Preemption -- 2004



Nixon v. Missouri Municipal League   (U.S. Supreme Court)

Preemption of municipal cable networks

The Supreme Court held 3/24/04 that Section 101(a) of the Telecommunications Act of 1996, 47 U.S.C. § 253, does not “affect the power of States and localities to restrict their own (or their political inferiors’) delivery of [telecommunications] services.” Under the Act, States and localities may not “prohibit[] the ability of any entity” to provide interstate telecommunications services. With this decision, the Court interpreted the term “any entity” to encompass private entities and not public entities, although the Court declined to establish a precise line between the two categories. The Court reasoned that the text “any entity” does not necessarily include public entities because “‘any’ can and does mean different things depending on the setting.” In addition, federal preemption of state and local prohibitions on public entities would lead to “strange and indeterminate results,” owing to the fact that such entities still would require funding and, in the case of some political subdivisions, an independent source of authority to provide telecommunications services. Finally, the alternative interpretation would “interpos[e] federal authority between a State and its municipal subdivisions” and thereby would contravene the rule that, absent a plain statement to the contrary, federal statutes should be “read in a way that preserves a State’s chosen disposition of its own power.” This decision is important to the entire telecommunications industry.
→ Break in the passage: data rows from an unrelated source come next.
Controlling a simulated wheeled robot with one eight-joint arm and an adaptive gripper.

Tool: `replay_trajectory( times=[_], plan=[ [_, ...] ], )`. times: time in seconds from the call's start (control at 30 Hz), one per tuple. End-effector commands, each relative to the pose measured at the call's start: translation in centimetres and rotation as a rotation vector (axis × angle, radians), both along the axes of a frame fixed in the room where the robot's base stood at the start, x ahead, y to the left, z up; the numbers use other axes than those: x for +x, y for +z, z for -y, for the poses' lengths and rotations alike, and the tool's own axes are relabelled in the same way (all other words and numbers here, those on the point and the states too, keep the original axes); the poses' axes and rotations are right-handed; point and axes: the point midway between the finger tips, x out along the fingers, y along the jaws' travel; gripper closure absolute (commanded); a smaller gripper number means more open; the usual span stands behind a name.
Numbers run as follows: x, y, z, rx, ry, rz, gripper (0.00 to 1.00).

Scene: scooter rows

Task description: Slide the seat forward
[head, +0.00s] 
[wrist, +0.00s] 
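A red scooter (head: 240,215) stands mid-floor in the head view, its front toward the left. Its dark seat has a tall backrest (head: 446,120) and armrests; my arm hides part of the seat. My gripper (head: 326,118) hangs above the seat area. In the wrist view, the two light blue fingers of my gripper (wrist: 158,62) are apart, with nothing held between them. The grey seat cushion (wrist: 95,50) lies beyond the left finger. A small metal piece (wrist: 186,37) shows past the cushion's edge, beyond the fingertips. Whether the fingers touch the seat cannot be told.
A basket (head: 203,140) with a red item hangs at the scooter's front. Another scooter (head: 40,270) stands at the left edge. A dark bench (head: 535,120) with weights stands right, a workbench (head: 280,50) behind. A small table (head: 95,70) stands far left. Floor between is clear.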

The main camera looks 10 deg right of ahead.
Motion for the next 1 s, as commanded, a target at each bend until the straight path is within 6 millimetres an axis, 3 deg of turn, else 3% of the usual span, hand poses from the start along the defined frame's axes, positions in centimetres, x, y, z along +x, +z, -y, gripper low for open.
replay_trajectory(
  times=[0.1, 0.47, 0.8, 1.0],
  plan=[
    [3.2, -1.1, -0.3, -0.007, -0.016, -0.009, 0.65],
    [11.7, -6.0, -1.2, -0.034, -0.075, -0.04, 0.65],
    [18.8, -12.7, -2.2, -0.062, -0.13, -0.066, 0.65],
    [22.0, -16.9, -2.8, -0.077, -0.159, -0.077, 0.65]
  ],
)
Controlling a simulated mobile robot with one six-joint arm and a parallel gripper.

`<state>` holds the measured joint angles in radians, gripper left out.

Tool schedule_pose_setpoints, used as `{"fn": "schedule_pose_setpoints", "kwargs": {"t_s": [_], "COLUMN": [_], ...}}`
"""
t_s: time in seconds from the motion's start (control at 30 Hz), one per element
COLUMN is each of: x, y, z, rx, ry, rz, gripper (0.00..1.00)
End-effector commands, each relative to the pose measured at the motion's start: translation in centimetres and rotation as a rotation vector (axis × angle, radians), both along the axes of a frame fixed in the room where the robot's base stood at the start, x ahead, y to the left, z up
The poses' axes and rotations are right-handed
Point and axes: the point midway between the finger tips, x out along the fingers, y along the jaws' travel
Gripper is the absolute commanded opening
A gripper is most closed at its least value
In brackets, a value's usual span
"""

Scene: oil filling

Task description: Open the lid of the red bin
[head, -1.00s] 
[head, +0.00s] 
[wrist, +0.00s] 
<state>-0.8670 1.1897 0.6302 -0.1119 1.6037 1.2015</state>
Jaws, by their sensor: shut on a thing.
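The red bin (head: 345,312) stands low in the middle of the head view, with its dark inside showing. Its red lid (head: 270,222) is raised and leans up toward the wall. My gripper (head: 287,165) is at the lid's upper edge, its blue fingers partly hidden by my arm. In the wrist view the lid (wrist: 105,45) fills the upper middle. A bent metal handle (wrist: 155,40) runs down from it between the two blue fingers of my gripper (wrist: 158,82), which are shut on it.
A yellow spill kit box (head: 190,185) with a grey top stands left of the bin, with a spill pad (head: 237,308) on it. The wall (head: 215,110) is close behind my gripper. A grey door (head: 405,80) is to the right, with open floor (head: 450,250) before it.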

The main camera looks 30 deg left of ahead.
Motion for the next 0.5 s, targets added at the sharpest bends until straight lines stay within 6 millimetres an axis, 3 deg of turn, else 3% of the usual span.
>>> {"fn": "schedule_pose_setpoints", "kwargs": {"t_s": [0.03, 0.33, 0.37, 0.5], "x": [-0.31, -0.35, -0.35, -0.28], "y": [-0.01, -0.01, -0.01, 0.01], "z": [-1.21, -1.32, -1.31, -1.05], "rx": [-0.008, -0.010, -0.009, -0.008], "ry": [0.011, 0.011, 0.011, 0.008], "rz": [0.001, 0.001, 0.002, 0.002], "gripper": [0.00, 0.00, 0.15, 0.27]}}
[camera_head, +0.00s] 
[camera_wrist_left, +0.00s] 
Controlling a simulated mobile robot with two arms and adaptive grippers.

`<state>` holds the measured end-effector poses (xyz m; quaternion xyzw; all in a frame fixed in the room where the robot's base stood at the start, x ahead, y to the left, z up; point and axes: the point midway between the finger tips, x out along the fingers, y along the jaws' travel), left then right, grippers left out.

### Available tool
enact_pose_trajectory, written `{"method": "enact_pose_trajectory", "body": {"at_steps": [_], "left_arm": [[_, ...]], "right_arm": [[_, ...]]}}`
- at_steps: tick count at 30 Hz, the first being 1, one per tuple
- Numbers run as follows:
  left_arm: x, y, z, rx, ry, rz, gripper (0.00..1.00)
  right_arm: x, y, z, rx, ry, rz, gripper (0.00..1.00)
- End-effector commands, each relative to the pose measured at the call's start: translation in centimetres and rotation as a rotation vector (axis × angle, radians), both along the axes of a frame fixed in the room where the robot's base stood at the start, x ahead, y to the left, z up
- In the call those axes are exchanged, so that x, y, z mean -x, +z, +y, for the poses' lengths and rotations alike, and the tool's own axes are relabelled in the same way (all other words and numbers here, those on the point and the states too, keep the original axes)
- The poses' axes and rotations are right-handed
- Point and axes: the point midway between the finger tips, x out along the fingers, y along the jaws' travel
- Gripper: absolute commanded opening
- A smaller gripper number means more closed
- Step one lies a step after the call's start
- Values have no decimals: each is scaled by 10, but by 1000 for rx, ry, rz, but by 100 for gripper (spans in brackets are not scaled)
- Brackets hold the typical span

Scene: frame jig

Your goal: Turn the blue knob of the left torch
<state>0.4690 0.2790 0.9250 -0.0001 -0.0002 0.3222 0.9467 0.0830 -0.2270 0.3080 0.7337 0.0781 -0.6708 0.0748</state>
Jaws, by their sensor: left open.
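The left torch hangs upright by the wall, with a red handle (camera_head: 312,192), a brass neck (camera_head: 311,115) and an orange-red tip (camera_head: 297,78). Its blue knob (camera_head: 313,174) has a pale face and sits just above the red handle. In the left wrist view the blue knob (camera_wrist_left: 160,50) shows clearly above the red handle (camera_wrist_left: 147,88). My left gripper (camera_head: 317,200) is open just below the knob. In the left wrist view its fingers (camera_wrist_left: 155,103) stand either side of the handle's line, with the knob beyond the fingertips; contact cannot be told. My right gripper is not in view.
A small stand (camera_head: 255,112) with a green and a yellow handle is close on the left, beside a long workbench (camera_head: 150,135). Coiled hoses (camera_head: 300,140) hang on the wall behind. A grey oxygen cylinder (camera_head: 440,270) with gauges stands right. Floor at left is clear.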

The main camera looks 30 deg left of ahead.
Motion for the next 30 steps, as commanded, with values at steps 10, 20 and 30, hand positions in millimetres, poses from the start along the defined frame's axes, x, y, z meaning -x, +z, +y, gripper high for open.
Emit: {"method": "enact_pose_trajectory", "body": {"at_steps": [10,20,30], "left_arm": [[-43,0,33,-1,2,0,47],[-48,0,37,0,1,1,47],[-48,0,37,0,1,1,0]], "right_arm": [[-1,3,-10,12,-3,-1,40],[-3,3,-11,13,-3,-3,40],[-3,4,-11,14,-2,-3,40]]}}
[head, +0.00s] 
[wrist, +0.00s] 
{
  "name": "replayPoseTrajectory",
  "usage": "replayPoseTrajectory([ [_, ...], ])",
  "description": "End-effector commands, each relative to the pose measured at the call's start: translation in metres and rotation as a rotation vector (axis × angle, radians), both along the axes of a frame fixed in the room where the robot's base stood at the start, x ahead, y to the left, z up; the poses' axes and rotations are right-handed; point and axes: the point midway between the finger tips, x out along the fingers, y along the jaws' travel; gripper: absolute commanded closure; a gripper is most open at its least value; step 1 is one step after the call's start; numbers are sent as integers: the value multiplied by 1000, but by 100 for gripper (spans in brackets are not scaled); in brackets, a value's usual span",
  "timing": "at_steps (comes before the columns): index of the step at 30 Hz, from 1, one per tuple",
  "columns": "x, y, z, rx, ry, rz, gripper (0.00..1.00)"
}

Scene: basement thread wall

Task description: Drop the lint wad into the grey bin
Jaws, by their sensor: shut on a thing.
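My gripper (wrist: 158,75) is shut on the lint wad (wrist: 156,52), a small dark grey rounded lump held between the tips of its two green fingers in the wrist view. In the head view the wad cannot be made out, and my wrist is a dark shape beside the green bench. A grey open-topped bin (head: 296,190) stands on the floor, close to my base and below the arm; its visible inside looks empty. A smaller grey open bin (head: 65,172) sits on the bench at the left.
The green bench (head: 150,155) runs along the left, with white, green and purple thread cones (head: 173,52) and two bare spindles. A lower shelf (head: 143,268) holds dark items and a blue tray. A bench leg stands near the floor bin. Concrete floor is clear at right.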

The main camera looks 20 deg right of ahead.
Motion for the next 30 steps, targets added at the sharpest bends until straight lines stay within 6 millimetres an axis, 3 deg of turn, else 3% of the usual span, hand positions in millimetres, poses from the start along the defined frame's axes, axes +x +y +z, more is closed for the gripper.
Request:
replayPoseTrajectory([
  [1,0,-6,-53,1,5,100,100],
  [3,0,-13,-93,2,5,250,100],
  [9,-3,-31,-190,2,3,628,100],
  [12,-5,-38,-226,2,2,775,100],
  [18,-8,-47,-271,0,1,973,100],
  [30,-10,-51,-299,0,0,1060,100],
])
The NAM is part of the High Tech Broadband Coalition, which joined with the Fiber-to-the-Home Council in an amicus brief 10/24/03 on the merits of this appeal. The brief argued that municipalities are a critical force driving the deployment of broadband in rural America, and that Congress intended the Act to promote competition and accelerate deployment. The Court's decision allows states to restrict the deployment of broadband systems by local governments.